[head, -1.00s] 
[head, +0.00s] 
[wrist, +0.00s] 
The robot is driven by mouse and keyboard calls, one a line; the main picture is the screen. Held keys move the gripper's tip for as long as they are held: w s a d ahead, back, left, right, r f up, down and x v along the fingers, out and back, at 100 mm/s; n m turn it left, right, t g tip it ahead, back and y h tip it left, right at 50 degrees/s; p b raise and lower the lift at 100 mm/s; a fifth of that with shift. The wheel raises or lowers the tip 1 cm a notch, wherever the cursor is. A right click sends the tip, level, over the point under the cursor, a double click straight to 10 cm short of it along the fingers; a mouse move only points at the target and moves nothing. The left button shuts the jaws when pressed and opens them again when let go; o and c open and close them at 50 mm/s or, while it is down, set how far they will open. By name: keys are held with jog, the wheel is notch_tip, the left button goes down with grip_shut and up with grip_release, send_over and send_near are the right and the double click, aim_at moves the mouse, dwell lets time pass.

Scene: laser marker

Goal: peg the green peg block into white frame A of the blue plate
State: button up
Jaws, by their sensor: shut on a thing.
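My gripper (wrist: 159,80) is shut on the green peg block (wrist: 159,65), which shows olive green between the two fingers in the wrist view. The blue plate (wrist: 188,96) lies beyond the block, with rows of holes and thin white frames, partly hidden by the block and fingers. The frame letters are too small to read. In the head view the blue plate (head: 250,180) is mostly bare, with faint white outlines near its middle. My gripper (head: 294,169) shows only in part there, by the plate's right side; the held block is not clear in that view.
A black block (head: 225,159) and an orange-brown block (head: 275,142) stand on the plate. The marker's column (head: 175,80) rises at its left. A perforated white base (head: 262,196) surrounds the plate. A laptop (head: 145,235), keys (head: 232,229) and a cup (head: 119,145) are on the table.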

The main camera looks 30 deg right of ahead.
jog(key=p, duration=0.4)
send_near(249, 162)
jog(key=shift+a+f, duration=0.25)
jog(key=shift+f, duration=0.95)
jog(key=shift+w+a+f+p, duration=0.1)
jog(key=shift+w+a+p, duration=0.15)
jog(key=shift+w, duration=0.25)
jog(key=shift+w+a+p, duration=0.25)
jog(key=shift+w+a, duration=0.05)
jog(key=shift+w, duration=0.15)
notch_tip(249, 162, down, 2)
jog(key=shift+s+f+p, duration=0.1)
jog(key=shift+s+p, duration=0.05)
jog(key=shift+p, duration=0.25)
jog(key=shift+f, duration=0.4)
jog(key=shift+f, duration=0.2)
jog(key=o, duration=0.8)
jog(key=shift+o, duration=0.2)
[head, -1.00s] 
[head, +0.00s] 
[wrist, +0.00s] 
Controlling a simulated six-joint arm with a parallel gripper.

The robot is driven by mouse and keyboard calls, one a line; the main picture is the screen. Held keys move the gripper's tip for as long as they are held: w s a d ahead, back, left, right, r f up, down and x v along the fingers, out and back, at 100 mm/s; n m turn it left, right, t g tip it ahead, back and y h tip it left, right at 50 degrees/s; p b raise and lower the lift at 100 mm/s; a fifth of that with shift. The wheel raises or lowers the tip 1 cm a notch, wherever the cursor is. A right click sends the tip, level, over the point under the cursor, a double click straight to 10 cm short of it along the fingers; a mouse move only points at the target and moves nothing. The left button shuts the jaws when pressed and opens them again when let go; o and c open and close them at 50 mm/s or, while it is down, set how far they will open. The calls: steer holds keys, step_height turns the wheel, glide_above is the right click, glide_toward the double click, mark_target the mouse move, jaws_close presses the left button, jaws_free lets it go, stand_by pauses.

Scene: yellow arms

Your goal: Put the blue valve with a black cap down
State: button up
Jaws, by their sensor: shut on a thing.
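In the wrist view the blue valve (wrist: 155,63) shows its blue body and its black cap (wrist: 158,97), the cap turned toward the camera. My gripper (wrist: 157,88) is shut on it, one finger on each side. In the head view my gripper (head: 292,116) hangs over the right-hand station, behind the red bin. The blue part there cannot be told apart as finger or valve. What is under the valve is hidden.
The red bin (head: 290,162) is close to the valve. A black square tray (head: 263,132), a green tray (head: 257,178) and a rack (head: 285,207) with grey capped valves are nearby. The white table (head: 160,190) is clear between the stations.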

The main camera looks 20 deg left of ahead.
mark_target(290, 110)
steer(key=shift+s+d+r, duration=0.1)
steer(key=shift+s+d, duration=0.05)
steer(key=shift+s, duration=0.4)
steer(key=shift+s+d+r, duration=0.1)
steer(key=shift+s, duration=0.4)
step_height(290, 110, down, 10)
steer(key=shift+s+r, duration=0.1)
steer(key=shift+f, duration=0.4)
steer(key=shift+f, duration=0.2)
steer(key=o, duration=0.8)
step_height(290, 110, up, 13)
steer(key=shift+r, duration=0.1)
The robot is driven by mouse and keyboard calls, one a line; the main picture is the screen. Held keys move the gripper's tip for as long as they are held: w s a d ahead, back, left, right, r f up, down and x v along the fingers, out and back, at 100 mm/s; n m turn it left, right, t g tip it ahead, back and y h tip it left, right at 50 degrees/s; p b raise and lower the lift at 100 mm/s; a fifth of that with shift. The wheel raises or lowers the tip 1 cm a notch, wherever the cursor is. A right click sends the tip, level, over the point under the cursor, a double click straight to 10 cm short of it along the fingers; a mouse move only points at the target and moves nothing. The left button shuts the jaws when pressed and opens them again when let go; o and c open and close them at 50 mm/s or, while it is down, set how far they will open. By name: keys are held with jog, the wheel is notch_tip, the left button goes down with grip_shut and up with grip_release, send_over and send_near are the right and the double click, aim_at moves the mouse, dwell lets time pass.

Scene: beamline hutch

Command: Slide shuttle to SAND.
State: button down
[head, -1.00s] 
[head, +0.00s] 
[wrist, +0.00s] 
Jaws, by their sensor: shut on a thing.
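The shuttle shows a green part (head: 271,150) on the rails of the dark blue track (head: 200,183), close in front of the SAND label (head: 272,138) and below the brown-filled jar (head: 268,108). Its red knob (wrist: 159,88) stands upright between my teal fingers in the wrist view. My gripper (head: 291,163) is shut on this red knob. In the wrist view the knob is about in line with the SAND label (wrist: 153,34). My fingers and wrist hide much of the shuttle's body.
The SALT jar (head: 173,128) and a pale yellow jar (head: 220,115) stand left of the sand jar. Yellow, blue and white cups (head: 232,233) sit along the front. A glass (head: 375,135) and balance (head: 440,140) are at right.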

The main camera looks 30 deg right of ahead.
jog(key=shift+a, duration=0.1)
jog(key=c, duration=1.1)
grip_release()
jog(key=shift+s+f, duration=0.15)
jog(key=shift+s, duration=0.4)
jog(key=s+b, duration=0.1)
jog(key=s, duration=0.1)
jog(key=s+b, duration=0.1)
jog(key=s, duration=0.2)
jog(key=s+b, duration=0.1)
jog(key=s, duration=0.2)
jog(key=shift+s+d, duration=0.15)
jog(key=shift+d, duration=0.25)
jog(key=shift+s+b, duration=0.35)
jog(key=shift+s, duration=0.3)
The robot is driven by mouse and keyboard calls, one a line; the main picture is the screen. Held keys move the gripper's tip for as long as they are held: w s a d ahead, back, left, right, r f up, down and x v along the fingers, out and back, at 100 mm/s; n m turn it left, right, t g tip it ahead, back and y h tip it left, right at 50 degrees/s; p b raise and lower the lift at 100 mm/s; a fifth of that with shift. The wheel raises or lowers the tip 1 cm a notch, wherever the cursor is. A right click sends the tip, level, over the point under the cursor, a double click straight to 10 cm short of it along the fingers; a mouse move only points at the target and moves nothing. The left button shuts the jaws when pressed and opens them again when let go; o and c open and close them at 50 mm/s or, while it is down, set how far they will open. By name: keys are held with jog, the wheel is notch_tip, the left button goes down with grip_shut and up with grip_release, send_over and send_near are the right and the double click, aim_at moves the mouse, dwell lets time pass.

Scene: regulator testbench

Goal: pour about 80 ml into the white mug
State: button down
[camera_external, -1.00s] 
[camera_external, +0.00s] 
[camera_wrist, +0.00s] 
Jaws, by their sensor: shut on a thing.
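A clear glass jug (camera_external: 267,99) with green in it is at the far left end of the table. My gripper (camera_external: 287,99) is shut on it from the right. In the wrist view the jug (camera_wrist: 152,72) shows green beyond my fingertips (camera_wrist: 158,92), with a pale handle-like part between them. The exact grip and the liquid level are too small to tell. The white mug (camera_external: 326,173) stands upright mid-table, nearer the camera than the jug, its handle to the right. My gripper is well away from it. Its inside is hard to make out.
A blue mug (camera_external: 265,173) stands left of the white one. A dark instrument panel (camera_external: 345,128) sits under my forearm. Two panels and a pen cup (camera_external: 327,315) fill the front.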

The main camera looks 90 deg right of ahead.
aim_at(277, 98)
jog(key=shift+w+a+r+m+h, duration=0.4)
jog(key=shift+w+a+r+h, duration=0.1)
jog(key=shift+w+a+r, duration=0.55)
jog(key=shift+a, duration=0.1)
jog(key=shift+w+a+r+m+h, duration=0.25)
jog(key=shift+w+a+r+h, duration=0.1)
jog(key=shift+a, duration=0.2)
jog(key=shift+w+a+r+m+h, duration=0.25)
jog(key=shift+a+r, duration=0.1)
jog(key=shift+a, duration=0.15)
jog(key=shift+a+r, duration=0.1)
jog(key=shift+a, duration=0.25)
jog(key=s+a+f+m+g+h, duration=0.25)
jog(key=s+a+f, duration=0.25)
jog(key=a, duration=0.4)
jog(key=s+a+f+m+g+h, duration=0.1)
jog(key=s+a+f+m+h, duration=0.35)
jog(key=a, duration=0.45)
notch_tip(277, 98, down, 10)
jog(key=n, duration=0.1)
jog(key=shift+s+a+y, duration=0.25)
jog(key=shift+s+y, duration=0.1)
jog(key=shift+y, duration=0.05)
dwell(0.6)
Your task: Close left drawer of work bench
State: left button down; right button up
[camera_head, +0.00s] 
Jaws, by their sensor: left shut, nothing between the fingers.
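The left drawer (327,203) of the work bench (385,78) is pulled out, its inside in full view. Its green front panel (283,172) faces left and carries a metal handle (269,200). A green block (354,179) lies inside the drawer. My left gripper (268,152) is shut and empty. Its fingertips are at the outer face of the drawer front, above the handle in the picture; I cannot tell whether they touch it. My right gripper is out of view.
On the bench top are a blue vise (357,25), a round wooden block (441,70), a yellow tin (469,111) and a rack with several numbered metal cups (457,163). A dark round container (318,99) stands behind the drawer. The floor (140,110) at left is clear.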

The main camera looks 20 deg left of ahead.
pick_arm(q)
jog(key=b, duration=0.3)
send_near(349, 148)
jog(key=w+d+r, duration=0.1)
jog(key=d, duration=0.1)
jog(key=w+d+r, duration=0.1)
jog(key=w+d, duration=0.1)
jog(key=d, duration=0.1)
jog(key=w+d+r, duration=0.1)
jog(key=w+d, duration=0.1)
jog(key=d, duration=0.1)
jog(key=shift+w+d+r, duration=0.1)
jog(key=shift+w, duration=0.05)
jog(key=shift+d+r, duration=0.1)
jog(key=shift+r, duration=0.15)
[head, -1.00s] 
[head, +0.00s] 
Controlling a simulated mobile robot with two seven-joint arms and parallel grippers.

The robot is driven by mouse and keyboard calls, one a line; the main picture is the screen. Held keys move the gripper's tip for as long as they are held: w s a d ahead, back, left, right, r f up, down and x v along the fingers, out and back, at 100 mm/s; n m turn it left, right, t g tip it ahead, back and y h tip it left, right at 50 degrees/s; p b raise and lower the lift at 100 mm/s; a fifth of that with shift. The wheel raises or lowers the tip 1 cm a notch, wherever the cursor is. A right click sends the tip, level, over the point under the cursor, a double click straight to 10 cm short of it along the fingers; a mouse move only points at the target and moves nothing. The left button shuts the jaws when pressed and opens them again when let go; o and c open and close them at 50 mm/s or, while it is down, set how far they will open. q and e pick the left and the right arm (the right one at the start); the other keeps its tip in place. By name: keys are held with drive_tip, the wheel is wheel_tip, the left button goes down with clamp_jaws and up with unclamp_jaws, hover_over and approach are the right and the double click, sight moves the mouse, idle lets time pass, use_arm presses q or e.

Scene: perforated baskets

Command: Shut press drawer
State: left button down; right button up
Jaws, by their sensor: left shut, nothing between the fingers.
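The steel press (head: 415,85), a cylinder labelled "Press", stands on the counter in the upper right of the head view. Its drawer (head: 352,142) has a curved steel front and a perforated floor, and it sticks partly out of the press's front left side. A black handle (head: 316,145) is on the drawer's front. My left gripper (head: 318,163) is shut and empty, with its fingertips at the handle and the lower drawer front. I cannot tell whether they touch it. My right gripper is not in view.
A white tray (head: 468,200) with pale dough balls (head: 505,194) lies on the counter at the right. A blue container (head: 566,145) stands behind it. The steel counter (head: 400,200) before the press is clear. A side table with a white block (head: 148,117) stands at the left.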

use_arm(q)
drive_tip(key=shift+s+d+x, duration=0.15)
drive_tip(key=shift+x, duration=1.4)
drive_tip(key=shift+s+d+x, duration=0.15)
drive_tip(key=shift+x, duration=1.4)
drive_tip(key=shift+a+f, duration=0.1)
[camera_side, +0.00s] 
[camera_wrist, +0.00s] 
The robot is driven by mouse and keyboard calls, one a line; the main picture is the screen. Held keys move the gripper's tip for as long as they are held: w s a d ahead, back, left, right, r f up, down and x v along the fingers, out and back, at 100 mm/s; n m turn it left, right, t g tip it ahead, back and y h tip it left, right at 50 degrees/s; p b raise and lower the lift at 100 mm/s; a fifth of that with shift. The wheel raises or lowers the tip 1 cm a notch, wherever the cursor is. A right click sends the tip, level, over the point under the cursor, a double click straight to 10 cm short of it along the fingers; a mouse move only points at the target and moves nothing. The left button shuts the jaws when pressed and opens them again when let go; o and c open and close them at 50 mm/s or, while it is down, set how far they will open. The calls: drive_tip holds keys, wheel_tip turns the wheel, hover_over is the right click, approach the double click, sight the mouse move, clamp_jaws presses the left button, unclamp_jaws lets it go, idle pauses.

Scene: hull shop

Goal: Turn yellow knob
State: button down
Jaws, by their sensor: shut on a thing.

---*---

Every line above that contains the word "Scene" should be reported.

▶ **Complete output**:
Scene: laser marker
Scene: yellow arms
Scene: beamline hutch
Scene: regulator testbench
Scene: perforated baskets
Scene: hull shop

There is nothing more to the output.